═══ Data shown ═══

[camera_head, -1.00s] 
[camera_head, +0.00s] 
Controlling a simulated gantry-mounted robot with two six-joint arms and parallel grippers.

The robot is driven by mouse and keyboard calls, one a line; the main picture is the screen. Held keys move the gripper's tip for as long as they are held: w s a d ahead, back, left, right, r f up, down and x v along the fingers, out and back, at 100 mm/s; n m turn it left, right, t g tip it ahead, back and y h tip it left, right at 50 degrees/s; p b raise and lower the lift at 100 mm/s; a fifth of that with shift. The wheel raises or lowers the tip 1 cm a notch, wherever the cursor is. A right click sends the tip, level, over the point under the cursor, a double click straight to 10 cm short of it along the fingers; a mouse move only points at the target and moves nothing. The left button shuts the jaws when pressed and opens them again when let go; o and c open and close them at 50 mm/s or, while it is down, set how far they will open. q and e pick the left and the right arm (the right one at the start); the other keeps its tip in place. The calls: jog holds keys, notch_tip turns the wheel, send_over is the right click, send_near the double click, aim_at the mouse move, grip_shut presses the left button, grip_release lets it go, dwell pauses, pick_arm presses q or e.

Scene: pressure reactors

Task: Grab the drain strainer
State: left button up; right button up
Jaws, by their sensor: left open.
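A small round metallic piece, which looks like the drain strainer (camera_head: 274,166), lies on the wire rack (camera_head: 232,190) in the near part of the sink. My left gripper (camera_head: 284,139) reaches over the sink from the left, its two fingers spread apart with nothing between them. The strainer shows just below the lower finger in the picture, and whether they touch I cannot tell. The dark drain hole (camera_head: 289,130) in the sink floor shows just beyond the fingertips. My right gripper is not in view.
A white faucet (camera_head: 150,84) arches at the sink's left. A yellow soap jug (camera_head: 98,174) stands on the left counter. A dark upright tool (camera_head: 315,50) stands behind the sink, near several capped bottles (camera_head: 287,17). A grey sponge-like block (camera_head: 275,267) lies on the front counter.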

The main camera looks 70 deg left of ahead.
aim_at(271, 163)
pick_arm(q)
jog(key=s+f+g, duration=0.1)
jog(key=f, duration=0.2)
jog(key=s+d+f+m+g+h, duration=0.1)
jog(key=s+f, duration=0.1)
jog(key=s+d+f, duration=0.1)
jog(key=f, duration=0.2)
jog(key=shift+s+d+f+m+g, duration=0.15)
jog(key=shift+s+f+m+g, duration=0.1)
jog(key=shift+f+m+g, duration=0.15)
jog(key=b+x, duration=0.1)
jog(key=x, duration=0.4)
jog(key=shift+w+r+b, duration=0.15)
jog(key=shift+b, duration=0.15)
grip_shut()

═══

Return exactly the lines from the one containing "Jaws, by their sensor: left open." to the last line of the data, and nothing more.

*Task solution:*
Jaws, by their sensor: left open.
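A small round metallic piece, which looks like the drain strainer (camera_head: 274,166), lies on the wire rack (camera_head: 232,190) in the near part of the sink. My left gripper (camera_head: 284,139) reaches over the sink from the left, its two fingers spread apart with nothing between them. The strainer shows just below the lower finger in the picture, and whether they touch I cannot tell. The dark drain hole (camera_head: 289,130) in the sink floor shows just beyond the fingertips. My right gripper is not in view.
A white faucet (camera_head: 150,84) arches at the sink's left. A yellow soap jug (camera_head: 98,174) stands on the left counter. A dark upright tool (camera_head: 315,50) stands behind the sink, near several capped bottles (camera_head: 287,17). A grey sponge-like block (camera_head: 275,267) lies on the front counter.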

The main camera looks 70 deg left of ahead.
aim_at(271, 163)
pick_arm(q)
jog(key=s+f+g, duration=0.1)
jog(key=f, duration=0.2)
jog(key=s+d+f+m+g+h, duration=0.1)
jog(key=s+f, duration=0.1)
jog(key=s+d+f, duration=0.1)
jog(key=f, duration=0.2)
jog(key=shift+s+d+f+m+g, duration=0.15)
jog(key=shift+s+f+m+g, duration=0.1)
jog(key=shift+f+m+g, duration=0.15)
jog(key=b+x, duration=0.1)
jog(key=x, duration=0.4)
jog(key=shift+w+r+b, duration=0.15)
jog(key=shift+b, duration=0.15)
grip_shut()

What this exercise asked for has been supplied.